The question is essentially in the title. The actual question is here(and also my working out) if there's any confusion in the title http://m.imgur.com/a/lgNzt
My method was to find the discriminant = 0 and then use trial and error since this question was multiple choice.

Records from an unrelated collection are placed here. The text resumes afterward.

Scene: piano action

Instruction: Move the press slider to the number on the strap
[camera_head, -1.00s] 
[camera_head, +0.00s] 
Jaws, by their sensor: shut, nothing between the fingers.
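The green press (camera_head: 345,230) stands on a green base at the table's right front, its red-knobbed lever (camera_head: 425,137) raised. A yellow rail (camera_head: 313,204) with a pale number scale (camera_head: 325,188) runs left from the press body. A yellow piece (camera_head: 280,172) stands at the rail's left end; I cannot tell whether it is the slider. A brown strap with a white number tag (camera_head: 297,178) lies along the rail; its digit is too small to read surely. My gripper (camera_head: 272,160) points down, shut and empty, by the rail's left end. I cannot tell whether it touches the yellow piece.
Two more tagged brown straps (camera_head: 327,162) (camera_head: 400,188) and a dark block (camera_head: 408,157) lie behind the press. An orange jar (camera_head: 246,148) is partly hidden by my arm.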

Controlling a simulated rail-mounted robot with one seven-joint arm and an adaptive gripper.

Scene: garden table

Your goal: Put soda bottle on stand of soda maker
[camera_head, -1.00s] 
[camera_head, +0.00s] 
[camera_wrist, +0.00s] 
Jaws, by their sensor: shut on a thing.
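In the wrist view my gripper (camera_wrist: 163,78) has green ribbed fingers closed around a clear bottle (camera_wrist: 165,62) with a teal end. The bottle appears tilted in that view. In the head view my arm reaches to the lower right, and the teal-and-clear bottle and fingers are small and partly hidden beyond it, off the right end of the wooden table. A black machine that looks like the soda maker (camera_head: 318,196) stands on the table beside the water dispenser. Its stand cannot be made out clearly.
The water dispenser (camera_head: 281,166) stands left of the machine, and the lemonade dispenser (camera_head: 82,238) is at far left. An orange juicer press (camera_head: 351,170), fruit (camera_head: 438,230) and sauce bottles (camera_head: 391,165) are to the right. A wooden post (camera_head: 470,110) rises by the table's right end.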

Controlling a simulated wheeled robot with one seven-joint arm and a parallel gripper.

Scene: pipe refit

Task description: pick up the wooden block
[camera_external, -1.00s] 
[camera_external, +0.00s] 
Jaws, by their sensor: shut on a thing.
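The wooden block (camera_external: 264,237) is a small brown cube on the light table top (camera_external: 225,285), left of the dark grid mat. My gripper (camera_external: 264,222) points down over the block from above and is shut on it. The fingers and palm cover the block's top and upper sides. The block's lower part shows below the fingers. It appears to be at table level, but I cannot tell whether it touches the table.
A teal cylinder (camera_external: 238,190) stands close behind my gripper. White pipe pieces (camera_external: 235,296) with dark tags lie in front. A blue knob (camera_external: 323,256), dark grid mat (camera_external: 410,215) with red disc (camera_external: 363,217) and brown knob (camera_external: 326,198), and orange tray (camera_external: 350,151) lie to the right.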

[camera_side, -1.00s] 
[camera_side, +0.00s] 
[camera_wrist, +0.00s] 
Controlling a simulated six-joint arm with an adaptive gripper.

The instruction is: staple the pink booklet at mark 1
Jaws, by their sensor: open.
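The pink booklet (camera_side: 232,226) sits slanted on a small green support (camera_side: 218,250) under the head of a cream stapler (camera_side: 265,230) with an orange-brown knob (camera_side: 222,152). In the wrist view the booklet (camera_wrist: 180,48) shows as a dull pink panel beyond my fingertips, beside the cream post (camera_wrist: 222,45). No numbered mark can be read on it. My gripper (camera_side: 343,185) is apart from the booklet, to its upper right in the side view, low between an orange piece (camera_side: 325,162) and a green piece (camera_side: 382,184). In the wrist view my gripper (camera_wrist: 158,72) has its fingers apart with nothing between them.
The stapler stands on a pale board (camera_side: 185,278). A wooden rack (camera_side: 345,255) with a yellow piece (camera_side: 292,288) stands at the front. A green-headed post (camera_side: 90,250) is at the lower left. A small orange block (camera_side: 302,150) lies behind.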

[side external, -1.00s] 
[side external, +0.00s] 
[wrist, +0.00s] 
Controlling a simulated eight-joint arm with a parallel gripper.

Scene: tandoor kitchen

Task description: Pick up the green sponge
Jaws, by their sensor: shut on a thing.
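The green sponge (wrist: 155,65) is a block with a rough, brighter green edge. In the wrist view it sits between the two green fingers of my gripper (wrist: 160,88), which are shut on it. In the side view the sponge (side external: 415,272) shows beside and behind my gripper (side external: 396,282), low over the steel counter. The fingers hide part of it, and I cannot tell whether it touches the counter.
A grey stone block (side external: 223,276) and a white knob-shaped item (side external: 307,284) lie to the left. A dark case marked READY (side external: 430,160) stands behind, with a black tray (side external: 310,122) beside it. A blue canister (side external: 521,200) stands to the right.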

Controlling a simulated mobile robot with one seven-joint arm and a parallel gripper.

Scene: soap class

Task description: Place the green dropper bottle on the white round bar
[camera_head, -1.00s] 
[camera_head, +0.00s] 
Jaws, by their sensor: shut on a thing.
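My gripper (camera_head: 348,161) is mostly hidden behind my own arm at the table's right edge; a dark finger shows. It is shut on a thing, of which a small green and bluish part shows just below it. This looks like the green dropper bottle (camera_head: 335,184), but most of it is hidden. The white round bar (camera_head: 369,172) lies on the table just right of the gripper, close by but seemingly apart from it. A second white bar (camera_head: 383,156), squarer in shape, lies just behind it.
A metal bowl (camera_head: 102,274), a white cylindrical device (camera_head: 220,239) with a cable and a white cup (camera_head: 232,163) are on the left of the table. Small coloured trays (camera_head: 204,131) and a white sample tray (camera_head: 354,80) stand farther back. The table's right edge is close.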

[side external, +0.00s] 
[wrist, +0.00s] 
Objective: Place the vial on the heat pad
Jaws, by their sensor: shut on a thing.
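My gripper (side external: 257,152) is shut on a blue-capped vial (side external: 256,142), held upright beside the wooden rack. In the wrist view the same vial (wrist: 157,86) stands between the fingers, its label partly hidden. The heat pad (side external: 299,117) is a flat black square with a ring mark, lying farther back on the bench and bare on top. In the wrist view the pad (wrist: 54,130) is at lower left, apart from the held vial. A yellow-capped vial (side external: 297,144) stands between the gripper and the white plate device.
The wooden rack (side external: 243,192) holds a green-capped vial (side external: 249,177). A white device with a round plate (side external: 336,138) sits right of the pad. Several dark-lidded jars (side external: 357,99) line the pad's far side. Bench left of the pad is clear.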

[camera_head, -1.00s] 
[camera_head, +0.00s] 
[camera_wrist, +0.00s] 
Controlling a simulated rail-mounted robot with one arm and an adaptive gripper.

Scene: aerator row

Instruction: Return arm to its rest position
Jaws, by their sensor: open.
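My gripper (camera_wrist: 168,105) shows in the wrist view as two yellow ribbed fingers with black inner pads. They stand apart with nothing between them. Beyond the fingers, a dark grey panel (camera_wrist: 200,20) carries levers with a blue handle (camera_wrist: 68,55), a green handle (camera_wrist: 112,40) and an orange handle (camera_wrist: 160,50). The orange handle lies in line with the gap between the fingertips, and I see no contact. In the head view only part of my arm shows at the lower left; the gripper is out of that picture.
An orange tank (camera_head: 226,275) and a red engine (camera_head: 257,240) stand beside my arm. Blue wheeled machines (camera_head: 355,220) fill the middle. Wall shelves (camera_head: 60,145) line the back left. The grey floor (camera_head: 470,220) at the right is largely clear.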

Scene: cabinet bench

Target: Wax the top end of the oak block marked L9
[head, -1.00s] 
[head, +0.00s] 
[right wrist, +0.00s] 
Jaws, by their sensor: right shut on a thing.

Is there a way of doing this properly, as in algebraically without trial and error?
On
Let A and B be the roots. So A and B are integers. (X-A)×(X-B)=X^2+bX+6
X^2+bX+6=X^2-(A+B)X+AB
So AB=6 . And they are integers. So possible value are
1×6 , -1×-6 , 2×3 , -2×-3.
b=-(A+B)
Putting above values , b=1+6 , -1+-6 , 2+3 ,-2,+-3 7 , -7 , 5 , -5
On
Continuing your's work: $\sqrt{b^2-24}=s\ \text{, s is integer}\implies b^2-s^2=24\implies (b-s)(b+s)=24$
Now, factor $24\begin{cases}24 &=1\cdot 24\\ 24 &=2\cdot 12\\ 24 &=3\cdot 8\\ 24 &=4\cdot 6\\ &\vdots\end{cases}$
Of which two products adds to an odd integer will not work for e.g. $(b-s)(b+s)=24=1\cdot 24$ here two product adds to $24+1=25$, odd, hence kick it out. Similarly $24=8\cdot 3$ will be kicked out. Leaving rest to verify it yourself.
On
$$x^2 + bx + 6 = 0\implies b=-\bigg(\frac{x^2+6}{x}\bigg) = \bigg(-x - \frac{6}{x}\bigg)\\ \implies x\in\{\pm1, \pm2, \pm3 \pm6 \} \quad\land\quad b\in\{\pm5, \pm7\}$$
$$x=\frac{-b\pm \sqrt{b^2-24}}{2}\implies \sqrt{b^2-24}\in\mathbb{N} \implies b\in \{ \cdots, \pm5, \pm7\, \cdots \}$$
Testing these results (and far beyond) confirms only one solution: $\space (b,x)=(-7,1)$
$pq=6$
We can have $(p,q)$ as $(2,3),(1,6),(-2,-3),(-1,-6)$
So, $b$ can take $4$ values according to the sum of these pairs as $\pm5, \pm7$.